___ DATA EXTRACT ___
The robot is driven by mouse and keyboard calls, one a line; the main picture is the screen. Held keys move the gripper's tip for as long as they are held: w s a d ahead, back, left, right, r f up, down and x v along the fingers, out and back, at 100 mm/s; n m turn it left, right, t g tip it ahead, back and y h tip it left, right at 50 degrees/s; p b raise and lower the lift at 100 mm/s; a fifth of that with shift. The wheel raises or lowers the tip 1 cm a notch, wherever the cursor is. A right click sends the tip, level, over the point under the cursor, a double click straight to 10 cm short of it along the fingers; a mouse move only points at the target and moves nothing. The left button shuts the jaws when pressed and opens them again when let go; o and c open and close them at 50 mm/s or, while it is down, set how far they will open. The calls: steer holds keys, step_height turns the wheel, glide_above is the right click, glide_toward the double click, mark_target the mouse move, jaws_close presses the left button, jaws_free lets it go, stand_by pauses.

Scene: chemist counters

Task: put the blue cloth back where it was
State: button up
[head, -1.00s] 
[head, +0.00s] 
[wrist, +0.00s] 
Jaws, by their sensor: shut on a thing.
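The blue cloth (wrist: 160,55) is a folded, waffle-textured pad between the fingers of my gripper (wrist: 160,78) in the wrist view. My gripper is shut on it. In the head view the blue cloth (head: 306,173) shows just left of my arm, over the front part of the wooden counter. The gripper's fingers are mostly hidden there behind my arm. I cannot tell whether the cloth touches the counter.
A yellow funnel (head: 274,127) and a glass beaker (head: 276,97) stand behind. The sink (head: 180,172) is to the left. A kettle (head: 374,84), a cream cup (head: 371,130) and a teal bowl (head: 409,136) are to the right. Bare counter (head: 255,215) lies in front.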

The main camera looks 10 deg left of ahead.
___
*PROBLEM TO SOLVE:*
Transcribe the material above in its entirety. Match it exactly.

*RESPONSE TO THIS TASK:*
The robot is driven by mouse and keyboard calls, one a line; the main picture is the screen. Held keys move the gripper's tip for as long as they are held: w s a d ahead, back, left, right, r f up, down and x v along the fingers, out and back, at 100 mm/s; n m turn it left, right, t g tip it ahead, back and y h tip it left, right at 50 degrees/s; p b raise and lower the lift at 100 mm/s; a fifth of that with shift. The wheel raises or lowers the tip 1 cm a notch, wherever the cursor is. A right click sends the tip, level, over the point under the cursor, a double click straight to 10 cm short of it along the fingers; a mouse move only points at the target and moves nothing. The left button shuts the jaws when pressed and opens them again when let go; o and c open and close them at 50 mm/s or, while it is down, set how far they will open. The calls: steer holds keys, step_height turns the wheel, glide_above is the right click, glide_toward the double click, mark_target the mouse move, jaws_close presses the left button, jaws_free lets it go, stand_by pauses.

Scene: chemist counters

Task: put the blue cloth back where it was
State: button up
[head, -1.00s] 
[head, +0.00s] 
[wrist, +0.00s] 
Jaws, by their sensor: shut on a thing.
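The blue cloth (wrist: 160,55) is a folded, waffle-textured pad between the fingers of my gripper (wrist: 160,78) in the wrist view. My gripper is shut on it. In the head view the blue cloth (head: 306,173) shows just left of my arm, over the front part of the wooden counter. The gripper's fingers are mostly hidden there behind my arm. I cannot tell whether the cloth touches the counter.
A yellow funnel (head: 274,127) and a glass beaker (head: 276,97) stand behind. The sink (head: 180,172) is to the left. A kettle (head: 374,84), a cream cup (head: 371,130) and a teal bowl (head: 409,136) are to the right. Bare counter (head: 255,215) lies in front.

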The main camera looks 10 deg left of ahead.

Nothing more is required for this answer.